If there’s one area where the defense may struggle, it’s the defensive backfield. Stopping the pass has proven to be problematic time and time again for the Panthers, and last year was no different. Even with NFL selections Jordan Whitehead and Avonte Maddox, Pitt still allowed 254.2 passing yards per game last season — second-worst in the ACC. This season, it’ll be up to returning junior starters Damar Hamlin and Dane Jackson to provide consistency.
As it stands now, the Panthers are projected to finish fifth out of seven teams in the ACC Coastal division, according to an ACC preseason media poll released July 23. Pitt received no first place votes, while Miami, Virginia Tech, Georgia Tech and Duke finished ahead in the voting.

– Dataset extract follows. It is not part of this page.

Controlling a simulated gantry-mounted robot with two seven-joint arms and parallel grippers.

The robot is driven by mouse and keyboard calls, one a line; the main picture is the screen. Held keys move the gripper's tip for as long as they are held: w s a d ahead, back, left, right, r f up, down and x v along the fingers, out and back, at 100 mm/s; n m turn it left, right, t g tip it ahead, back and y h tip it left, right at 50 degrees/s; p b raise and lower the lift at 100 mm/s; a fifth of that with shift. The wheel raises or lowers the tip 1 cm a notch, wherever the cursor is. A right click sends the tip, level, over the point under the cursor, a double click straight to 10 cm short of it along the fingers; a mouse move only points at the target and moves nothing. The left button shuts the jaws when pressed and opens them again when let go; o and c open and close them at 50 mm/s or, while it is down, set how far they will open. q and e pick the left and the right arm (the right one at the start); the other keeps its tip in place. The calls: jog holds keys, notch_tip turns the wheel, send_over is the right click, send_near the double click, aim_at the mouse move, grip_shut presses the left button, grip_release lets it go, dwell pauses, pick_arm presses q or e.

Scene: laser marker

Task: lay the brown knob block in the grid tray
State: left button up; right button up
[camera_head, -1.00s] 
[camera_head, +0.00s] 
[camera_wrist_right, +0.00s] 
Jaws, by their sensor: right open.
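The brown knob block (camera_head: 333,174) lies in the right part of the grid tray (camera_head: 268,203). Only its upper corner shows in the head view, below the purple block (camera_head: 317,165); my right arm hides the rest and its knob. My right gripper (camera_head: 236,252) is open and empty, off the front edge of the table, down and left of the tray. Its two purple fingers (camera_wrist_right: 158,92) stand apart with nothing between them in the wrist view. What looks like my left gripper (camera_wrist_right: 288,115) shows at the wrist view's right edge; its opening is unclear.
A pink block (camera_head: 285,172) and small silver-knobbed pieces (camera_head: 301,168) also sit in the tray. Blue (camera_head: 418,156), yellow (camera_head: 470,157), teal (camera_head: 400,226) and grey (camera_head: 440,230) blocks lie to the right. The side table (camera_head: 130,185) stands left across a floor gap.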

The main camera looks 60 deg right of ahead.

But with a rigorous non-conference schedule to raise the level of competition, a plethora of starters coming back on both sides of the ball and a large core of senior leadership, it is entirely possible that Pitt outperforms its predicted ranking. While usurping divisional foes Miami and Virginia Tech may be a longshot, expect the Panthers to knock off either Georgia Tech or Duke for a top-four spot in the division.
“We want to be that best team in the country, we want to be ACC champions, we want to be in the playoff,” Narduzzi said. “We want to try to make everybody else look bad and make sure Pitt’s at the top of the coastal.”
The Panthers’ official training camp will run from Aug. 2 until the beginning of the regular season, set for Saturday, Sept. 1, at home versus Albany.